The situation: We are a small, fully-distributed software solutions provider. We serve multiple clients, and given our size that means every team member is on multiple, part-time billable teams. Usually 2 such teams per person, to minimize context switching. Everyone works a total of 30-40hrs a week, varying from week to week per available work and normal challenges. All teams estimate work using story points or hours, but definitions of these vary by client, as does the methodology (Kanban or Scrum, with varying iterations) and tooling (Jira, PT, and V1).
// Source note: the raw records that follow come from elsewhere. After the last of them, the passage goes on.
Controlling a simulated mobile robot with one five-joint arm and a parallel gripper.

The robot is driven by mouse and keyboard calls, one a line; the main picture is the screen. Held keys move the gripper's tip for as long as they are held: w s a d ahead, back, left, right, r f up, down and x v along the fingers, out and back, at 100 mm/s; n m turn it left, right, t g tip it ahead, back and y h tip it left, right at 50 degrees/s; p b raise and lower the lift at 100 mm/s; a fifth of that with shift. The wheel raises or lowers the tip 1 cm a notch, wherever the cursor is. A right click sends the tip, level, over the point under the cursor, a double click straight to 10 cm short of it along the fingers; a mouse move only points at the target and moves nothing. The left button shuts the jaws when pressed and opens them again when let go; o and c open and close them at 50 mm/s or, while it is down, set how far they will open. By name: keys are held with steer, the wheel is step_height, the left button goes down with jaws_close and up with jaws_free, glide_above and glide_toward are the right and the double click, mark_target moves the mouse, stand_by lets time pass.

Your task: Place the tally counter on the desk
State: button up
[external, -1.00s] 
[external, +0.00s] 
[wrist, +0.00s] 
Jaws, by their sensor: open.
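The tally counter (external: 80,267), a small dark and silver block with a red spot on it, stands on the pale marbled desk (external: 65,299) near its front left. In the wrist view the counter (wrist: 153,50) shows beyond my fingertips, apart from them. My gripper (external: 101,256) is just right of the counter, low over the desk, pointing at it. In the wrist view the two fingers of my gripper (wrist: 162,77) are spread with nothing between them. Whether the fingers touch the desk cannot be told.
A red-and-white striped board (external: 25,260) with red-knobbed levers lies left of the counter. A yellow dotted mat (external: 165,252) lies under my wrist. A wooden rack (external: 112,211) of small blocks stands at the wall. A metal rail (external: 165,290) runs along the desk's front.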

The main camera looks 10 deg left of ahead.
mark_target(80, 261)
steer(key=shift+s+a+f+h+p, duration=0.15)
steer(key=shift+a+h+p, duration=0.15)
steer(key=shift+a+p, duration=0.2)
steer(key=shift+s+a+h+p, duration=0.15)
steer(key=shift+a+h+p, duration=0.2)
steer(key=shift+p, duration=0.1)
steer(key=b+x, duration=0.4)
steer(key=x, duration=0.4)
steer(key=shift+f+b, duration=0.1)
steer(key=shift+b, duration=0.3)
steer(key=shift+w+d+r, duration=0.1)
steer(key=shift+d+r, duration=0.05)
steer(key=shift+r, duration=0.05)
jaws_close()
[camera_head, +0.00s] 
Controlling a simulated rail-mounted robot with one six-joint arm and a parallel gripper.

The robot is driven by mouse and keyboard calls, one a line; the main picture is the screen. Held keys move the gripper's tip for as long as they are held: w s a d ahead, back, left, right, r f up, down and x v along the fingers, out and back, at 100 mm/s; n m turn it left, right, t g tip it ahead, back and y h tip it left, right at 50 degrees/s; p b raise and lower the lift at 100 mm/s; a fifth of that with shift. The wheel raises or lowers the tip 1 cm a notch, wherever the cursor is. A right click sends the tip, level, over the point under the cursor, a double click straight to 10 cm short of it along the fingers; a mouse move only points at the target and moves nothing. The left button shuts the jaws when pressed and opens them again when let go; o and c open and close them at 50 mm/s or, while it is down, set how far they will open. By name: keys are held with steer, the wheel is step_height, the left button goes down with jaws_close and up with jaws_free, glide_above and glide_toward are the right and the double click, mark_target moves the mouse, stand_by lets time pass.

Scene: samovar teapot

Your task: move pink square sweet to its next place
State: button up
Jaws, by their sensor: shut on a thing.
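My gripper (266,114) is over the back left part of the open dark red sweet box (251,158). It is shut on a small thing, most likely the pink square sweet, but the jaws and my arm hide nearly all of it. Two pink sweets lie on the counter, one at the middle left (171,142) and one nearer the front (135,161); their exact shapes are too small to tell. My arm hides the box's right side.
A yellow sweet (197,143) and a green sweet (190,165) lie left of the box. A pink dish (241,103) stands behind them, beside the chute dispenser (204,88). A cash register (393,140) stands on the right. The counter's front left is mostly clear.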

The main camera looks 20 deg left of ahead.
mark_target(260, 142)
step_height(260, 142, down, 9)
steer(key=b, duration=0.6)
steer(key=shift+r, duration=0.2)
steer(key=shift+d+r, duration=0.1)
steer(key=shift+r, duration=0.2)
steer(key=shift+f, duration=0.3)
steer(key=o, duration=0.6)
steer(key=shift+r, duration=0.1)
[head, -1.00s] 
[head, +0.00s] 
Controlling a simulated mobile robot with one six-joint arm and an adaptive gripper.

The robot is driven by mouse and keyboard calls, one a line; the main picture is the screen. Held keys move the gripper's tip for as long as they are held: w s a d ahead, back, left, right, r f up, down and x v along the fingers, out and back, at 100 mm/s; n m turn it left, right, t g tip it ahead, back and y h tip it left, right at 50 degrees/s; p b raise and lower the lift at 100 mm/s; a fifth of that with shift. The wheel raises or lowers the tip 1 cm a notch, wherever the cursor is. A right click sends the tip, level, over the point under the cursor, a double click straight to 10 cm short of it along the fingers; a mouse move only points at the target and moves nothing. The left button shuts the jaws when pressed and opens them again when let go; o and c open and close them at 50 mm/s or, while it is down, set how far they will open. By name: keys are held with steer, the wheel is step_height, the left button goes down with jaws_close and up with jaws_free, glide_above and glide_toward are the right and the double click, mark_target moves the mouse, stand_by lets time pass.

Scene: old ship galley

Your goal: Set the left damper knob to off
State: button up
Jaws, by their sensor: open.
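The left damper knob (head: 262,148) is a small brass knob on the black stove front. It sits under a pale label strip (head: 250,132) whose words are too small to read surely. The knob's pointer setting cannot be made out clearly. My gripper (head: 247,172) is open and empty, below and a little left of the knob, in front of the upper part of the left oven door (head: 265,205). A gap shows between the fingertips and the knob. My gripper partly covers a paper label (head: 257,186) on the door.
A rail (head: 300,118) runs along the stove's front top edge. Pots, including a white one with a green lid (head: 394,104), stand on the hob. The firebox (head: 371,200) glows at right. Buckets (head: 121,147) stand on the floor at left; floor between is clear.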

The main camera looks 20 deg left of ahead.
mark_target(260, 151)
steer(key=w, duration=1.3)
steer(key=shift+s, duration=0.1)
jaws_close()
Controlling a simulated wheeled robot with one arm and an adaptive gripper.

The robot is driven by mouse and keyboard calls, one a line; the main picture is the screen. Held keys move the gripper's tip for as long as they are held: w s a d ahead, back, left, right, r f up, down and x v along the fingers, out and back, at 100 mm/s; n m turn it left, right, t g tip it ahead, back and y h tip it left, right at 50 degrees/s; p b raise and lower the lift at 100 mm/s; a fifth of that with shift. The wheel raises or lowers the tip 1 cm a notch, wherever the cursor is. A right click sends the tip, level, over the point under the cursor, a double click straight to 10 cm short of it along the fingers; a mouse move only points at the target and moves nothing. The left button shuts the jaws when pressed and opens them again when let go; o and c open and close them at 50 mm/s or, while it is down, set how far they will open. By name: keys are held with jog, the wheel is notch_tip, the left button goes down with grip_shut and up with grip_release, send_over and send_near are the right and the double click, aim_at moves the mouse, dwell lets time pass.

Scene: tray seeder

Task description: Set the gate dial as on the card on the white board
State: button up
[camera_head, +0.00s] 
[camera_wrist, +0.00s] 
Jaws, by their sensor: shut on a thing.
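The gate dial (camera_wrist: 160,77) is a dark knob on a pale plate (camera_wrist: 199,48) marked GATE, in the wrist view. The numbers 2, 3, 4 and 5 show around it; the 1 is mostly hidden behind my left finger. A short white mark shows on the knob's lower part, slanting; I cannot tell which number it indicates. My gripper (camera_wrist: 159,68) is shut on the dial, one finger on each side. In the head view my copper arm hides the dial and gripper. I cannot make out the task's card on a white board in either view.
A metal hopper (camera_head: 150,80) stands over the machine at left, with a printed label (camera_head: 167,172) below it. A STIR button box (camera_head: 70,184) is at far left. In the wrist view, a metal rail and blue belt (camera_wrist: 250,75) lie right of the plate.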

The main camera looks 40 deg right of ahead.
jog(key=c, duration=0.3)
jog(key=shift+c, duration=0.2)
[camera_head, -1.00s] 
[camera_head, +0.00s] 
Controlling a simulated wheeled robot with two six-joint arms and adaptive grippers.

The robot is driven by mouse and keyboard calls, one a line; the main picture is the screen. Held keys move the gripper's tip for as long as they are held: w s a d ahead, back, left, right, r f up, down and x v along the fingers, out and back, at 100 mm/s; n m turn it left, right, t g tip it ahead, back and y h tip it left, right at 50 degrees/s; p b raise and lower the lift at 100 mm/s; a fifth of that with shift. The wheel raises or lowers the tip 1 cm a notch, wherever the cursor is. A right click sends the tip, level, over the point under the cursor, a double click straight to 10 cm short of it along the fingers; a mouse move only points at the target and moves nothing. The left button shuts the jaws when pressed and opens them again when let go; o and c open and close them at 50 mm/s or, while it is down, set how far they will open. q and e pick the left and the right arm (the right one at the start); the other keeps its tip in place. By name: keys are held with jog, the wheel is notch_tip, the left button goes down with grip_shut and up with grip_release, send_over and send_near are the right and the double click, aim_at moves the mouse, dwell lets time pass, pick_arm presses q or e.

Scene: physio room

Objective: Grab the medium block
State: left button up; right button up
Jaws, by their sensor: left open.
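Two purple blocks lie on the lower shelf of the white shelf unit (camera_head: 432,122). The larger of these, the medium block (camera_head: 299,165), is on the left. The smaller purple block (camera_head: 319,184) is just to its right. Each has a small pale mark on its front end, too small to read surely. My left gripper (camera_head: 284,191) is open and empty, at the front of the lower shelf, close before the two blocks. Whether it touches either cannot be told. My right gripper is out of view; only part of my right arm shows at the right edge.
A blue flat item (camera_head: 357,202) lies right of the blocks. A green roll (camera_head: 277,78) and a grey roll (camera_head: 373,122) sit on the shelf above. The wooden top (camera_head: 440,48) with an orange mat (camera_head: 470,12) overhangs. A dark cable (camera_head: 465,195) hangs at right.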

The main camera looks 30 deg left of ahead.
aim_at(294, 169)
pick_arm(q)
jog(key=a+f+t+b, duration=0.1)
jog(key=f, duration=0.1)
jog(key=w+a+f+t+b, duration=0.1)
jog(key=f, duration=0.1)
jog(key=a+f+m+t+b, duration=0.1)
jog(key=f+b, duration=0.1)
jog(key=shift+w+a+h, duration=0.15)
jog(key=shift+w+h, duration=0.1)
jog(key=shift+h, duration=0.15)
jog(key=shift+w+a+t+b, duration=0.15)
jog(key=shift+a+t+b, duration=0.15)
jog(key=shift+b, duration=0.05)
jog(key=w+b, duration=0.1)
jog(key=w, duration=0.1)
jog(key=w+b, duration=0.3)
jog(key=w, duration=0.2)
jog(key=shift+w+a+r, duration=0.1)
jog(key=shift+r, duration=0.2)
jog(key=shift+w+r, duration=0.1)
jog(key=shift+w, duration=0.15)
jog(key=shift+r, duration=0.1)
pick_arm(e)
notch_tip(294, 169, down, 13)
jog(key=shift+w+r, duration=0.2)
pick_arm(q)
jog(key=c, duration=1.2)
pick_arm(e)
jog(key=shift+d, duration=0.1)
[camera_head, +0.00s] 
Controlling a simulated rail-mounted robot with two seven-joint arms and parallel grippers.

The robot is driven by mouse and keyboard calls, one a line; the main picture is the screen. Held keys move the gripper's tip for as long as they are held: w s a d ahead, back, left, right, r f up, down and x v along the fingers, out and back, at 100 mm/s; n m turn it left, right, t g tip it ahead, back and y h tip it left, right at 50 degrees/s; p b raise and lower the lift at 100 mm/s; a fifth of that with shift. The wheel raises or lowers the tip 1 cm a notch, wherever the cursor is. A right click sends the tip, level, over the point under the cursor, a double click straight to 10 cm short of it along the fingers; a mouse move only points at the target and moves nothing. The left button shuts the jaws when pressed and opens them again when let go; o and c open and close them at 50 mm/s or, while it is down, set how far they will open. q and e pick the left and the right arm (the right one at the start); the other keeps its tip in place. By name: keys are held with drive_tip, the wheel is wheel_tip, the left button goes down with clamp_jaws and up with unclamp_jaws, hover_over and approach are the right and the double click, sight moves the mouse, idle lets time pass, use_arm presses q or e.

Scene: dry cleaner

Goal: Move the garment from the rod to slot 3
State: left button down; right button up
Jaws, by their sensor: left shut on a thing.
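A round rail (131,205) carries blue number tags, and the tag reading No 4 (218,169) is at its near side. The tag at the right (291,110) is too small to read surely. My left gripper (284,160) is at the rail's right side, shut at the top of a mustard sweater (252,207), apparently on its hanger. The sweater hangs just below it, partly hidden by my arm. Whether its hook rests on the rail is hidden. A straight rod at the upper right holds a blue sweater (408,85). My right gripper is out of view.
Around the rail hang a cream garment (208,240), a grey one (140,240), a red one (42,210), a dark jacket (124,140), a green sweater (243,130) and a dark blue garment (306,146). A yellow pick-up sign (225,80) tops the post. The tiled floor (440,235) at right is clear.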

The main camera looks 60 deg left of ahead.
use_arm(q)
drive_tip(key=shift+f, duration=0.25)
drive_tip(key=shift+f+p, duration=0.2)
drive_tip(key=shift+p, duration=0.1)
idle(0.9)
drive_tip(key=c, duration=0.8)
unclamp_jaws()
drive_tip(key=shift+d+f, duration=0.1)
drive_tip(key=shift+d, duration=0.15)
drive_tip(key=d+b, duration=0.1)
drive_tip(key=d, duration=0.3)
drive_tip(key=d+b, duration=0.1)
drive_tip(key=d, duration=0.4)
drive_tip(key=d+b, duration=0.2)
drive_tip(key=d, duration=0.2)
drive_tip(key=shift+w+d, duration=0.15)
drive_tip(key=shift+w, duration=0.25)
The problem: Taken together, team composition and execution is never consistent enough to support typical velocity or efficiency metrics, in turn making it a challenge to create trustworthy targets for clients (e.g., where we'll land in a backlog by given dates, prospective work estimates). We do our best to maintain team composition for a few months at a time for continuity's sake, but the aspects mentioned above obviously induce hard-to-predict outcomes and probably obscure other concerns.
So, how can we get better, preferably without drastically changing how we do business?
Approaches that have occurred to us so far have important gotchas:
We lock down our inputs (e.g., definition of story points), methodology, and tooling and iterate until we get as good as we can with them. The gotcha, as we see it: Client relationship risk, since most already have teams, methodologies, and tooling we coexist with.
We come up with per-person, aggregate-able velocity metrics, cross-referenced by the kind of work, team size, etc. as we gain understanding over time. Gotcha: Based on our research this seems speculative and could take forever to lock down.
We stabilize our teams to enable more traditional velocity metrics, estimation, and planning techniques. Gotcha: Business development and sustainment risk, since this will reduce our ability to mix and match teams in response to budget changes and new work.
Which of these sound most effective? Or a mix? Any other ideas?